4 May 23 – Boiler registration and Gas Safe certificate arrived from Ideal Heating.

6 May 23 – On going historic Gas kW usage graph in order to monitor the new boilers performance, new boiler installed part way through the period apr-apr 23.

Note 1: – Gas consumption is due to heating water in the unvented cylinder, in September 23 Octopus Energy introduced periods of free electricity, therefore, hot water is heated by the immersion heater and not gas, hence the reduction in consumption for this.

Adding Sulphidation Filter to Gas Boiler

8 August 2023

sulphidation filter and iso valve

I was reading about boilers gas valves being blocked with a black dust called Copper Sulphide (Cu2S), although I have not experienced this with my previous boiler, I thought as my boiler is new, now is the perfect time to get a Sulphidation filter installed, this was installed close as possible to the boilers gas inlet valve, the filter was a 3/4″ bore version purchased from BES.

The filter simply comprises of a brass body containing a 50 micron (300 mesh) stainless steel sieve which enables gas to flow, but captures particulates larger than the sieve size.

The body of the filter can be separated to clean the sieve, the sealing ‘O’ ring is made from Nitrile Rubber and is a type BS215 ‘O’ ring.
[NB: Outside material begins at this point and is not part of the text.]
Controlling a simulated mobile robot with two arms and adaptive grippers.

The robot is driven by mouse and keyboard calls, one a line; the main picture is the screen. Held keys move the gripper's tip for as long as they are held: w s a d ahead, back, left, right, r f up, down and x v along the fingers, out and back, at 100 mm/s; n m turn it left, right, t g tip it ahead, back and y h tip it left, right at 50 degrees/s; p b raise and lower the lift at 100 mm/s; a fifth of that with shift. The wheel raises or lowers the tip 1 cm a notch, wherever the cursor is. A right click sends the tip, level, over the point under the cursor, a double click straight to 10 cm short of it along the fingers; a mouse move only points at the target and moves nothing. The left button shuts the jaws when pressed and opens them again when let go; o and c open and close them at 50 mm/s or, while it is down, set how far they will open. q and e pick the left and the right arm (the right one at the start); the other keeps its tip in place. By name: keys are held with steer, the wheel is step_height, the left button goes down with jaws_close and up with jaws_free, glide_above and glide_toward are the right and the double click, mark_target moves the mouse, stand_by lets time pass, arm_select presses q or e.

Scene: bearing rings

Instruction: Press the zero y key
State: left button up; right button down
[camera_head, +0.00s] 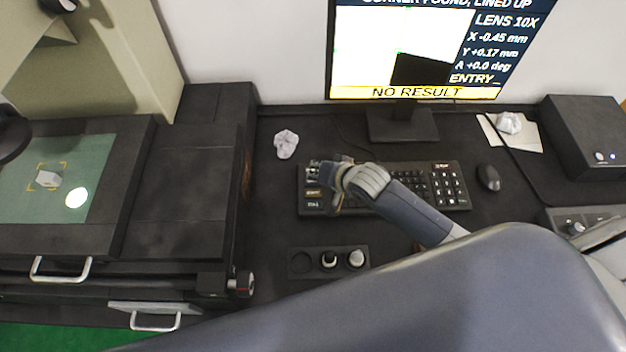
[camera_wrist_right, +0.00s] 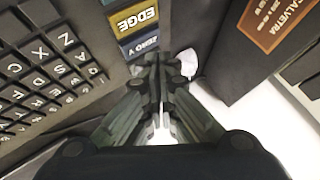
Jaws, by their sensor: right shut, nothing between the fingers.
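The keyboard (camera_head: 437,207) lies on the desk below the monitor. The blue ZERO Y key (camera_wrist_right: 138,48) shows upside down in the right wrist view, beside the yellow EDGE key (camera_wrist_right: 137,20). My right gripper (camera_head: 322,172) is over the keyboard's left end in the head view. In the wrist view its fingers (camera_wrist_right: 161,62) are shut and empty, with their tips at the edge of the ZERO Y key and partly covering it. I cannot tell whether they touch the key. The monitor (camera_head: 415,92) reads Y +0.17 mm and NO RESULT. My left gripper is not in view.
A stage (camera_head: 105,200) with a small part stands at the left. Crumpled paper (camera_head: 286,144) lies behind the keyboard's left end. My arm covers the lower right.

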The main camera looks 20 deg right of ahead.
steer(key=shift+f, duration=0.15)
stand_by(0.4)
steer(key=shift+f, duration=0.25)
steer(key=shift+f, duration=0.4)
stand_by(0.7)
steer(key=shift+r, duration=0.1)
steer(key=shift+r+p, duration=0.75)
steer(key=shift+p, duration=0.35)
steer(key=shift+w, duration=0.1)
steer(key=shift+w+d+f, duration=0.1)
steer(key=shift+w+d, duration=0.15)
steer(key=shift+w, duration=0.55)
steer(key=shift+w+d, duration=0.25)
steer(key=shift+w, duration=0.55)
The Sulphidation process can not be stopped as natural gas contains varying amounts of Hydrogen Sulphide (H2S) as this reacts with the Copper (Cu) pipe, (iron pipes are also affected as a point of interest), as the reaction is within the pipe, the filter must be close to the appliance.

A filter downstream of the appliance, for example directly after the gas meter, will be ineffective.

sulphidation filter installed

Installed Sulphidation filter directly below the gas inlet valve to the boiler, a butterfly, full bore, gas isolation valve was also fitted for future filter maintenance.

Hopefully this additional step will reduce the likelihood of premature boiler failure.